Task requirements »
Quote each line of the material verbatim, without the pictures.

***

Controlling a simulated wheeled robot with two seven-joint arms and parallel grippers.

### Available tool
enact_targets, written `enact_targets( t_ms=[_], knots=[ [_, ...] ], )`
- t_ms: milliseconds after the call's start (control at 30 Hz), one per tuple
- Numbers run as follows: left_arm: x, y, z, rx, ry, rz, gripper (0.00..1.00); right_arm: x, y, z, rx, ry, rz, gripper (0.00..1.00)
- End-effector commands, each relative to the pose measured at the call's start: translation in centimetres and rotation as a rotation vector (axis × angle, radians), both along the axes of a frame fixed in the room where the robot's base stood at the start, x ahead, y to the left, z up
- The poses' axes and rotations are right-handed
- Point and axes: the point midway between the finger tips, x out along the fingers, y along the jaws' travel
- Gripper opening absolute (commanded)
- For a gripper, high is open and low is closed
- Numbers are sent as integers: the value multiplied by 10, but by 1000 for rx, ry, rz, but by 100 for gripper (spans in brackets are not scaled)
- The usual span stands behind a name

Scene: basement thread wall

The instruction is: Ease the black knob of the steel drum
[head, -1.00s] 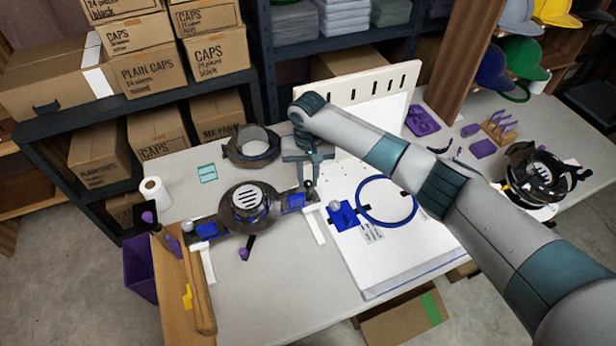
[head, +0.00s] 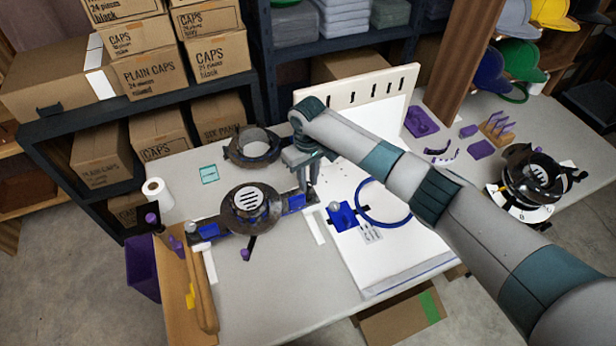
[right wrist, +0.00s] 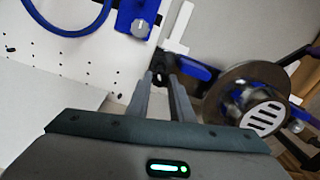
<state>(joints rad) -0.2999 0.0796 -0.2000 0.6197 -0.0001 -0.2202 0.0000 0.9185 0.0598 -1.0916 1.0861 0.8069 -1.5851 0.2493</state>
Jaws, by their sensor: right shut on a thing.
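The steel drum (head: 232,218) is a dark round body with a white slotted cap, lying between blue blocks on the bench at centre left. In the right wrist view the drum (right wrist: 228,88) is at the right. My right gripper (head: 309,192) reaches down at the right end of the drum's bar, and its two fingers (right wrist: 163,82) are shut on the black knob. The black knob (right wrist: 159,75) shows only as a small dark piece at the fingertips; the fingers hide it in the head view. My left gripper is not in view.
A dark ring fixture (head: 240,153) stands behind the drum. A white board with a blue hoop (head: 372,216) lies to the right, below my forearm. A second dark drum fixture (head: 530,180) is at the far right.

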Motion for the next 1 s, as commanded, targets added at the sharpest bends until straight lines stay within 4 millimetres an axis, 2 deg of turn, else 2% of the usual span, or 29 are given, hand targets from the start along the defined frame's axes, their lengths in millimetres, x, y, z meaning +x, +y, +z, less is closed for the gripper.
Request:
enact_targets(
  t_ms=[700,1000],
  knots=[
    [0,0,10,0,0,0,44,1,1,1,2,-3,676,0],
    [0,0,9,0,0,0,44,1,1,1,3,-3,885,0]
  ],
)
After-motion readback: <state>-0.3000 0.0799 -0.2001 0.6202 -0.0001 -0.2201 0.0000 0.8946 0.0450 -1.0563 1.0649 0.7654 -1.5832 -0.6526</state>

***

Solution to this exercise »
Controlling a simulated wheeled robot with two seven-joint arms and parallel grippers.

### Available tool
enact_targets, written `enact_targets( t_ms=[_], knots=[ [_, ...] ], )`
- t_ms: milliseconds after the call's start (control at 30 Hz), one per tuple
- Numbers run as follows: left_arm: x, y, z, rx, ry, rz, gripper (0.00..1.00); right_arm: x, y, z, rx, ry, rz, gripper (0.00..1.00)
- End-effector commands, each relative to the pose measured at the call's start: translation in centimetres and rotation as a rotation vector (axis × angle, radians), both along the axes of a frame fixed in the room where the robot's base stood at the start, x ahead, y to the left, z up
- The poses' axes and rotations are right-handed
- Point and axes: the point midway between the finger tips, x out along the fingers, y along the jaws' travel
- Gripper opening absolute (commanded)
- For a gripper, high is open and low is closed
- Numbers are sent as integers: the value multiplied by 10, but by 1000 for rx, ry, rz, but by 100 for gripper (spans in brackets are not scaled)
- The usual span stands behind a name

Scene: basement thread wall

The instruction is: Ease the black knob of the steel drum
[head, -1.00s] 
[head, +0.00s] 
[right wrist, +0.00s] 
<state>(joints rad) -0.2999 0.0796 -0.2000 0.6197 -0.0001 -0.2202 0.0000 0.9185 0.0598 -1.0916 1.0861 0.8069 -1.5851 0.2493</state>
Jaws, by their sensor: right shut on a thing.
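The steel drum (head: 232,218) is a dark round body with a white slotted cap, lying between blue blocks on the bench at centre left. In the right wrist view the drum (right wrist: 228,88) is at the right. My right gripper (head: 309,192) reaches down at the right end of the drum's bar, and its two fingers (right wrist: 163,82) are shut on the black knob. The black knob (right wrist: 159,75) shows only as a small dark piece at the fingertips; the fingers hide it in the head view. My left gripper is not in view.
A dark ring fixture (head: 240,153) stands behind the drum. A white board with a blue hoop (head: 372,216) lies to the right, below my forearm. A second dark drum fixture (head: 530,180) is at the far right.

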Motion for the next 1 s, as commanded, targets added at the sharpest bends until straight lines stay within 4 millimetres an axis, 2 deg of turn, else 2% of the usual span, or 29 are given, hand targets from the start along the defined frame's axes, their lengths in millimetres, x, y, z meaning +x, +y, +z, less is closed for the gripper.
Request:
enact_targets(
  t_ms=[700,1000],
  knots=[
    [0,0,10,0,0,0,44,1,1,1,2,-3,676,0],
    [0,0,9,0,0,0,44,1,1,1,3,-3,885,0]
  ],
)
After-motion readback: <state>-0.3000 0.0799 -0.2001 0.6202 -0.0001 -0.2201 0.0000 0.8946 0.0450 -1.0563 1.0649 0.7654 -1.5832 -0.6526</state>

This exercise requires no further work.